Each line holding the word "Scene" counts once; give the total and nothing more.

Robot control records:
##########
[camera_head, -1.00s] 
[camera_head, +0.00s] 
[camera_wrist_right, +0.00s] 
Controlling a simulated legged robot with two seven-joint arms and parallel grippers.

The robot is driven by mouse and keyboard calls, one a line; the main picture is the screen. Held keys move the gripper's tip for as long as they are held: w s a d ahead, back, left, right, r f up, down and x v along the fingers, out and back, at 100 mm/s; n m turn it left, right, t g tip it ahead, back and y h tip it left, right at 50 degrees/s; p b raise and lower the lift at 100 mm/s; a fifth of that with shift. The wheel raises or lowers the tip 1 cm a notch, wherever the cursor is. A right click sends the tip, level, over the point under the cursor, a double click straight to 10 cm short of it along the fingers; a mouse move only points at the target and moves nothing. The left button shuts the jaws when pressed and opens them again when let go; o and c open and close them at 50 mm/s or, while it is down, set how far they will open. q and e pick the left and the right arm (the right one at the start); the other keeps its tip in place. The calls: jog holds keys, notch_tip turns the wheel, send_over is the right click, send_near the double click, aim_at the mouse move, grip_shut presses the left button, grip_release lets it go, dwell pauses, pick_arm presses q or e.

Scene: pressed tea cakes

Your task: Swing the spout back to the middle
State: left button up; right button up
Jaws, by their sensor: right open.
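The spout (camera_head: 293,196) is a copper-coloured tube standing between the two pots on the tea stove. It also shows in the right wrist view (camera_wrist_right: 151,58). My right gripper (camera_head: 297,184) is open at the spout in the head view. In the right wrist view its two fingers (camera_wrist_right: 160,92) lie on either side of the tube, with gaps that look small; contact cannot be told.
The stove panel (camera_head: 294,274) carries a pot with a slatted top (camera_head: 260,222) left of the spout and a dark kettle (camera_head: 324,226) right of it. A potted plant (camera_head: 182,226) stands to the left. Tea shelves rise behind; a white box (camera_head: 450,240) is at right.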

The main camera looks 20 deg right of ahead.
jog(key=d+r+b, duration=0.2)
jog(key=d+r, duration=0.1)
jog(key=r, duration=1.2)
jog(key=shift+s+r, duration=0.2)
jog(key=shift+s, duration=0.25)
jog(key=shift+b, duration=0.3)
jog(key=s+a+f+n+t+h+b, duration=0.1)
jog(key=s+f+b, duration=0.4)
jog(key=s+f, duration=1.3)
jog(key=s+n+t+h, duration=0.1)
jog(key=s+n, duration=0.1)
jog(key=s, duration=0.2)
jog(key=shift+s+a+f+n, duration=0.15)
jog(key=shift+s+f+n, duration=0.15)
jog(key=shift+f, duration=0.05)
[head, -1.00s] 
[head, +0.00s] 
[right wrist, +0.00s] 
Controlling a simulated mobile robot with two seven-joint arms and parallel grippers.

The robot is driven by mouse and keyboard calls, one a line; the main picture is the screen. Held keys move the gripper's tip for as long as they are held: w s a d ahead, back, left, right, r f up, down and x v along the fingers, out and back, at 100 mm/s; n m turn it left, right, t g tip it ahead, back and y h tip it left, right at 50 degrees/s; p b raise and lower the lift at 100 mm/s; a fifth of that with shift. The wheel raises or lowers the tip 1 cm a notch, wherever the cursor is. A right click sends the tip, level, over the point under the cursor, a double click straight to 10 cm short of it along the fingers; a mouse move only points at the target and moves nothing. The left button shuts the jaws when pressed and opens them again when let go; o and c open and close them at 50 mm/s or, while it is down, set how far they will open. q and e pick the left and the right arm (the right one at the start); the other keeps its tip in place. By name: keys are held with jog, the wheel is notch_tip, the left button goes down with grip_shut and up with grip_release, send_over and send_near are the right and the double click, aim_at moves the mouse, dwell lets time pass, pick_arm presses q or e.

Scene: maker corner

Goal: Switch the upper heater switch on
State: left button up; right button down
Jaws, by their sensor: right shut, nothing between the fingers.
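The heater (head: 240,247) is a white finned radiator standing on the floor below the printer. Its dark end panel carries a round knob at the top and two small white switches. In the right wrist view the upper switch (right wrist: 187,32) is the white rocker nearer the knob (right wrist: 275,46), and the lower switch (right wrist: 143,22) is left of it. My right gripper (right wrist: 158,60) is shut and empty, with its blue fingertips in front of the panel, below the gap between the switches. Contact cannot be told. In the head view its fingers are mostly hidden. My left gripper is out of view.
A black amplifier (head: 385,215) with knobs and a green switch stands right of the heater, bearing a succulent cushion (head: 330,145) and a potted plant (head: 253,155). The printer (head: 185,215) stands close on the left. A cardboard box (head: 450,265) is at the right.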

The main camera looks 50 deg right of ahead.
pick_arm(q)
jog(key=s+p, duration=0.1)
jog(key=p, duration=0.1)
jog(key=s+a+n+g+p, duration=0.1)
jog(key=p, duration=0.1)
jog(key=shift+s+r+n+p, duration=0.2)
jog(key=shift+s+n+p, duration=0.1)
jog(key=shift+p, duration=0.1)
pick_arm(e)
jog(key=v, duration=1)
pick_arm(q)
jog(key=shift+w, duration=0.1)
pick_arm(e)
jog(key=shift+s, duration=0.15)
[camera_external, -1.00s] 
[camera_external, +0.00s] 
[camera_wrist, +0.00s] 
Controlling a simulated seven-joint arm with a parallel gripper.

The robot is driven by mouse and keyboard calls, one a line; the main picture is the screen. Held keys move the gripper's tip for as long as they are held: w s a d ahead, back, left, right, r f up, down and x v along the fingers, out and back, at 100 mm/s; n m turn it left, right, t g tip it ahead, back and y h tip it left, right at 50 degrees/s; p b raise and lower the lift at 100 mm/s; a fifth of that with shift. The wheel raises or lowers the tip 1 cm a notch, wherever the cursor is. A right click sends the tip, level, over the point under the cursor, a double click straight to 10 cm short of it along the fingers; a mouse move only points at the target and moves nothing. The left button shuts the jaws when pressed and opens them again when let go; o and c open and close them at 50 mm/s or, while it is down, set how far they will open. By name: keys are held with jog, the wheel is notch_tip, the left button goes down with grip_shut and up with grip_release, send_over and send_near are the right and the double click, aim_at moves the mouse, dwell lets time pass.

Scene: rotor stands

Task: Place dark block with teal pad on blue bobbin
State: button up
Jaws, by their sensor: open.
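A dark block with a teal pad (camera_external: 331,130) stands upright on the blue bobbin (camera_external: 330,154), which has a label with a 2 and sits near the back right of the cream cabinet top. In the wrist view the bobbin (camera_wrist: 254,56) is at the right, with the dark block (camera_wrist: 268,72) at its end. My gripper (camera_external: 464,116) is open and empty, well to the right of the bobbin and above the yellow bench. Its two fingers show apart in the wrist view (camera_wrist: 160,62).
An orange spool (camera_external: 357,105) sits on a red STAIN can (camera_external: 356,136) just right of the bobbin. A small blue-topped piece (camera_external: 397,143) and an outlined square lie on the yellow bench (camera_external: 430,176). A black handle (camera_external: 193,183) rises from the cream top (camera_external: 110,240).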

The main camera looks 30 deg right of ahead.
##########
# Exercise answer
3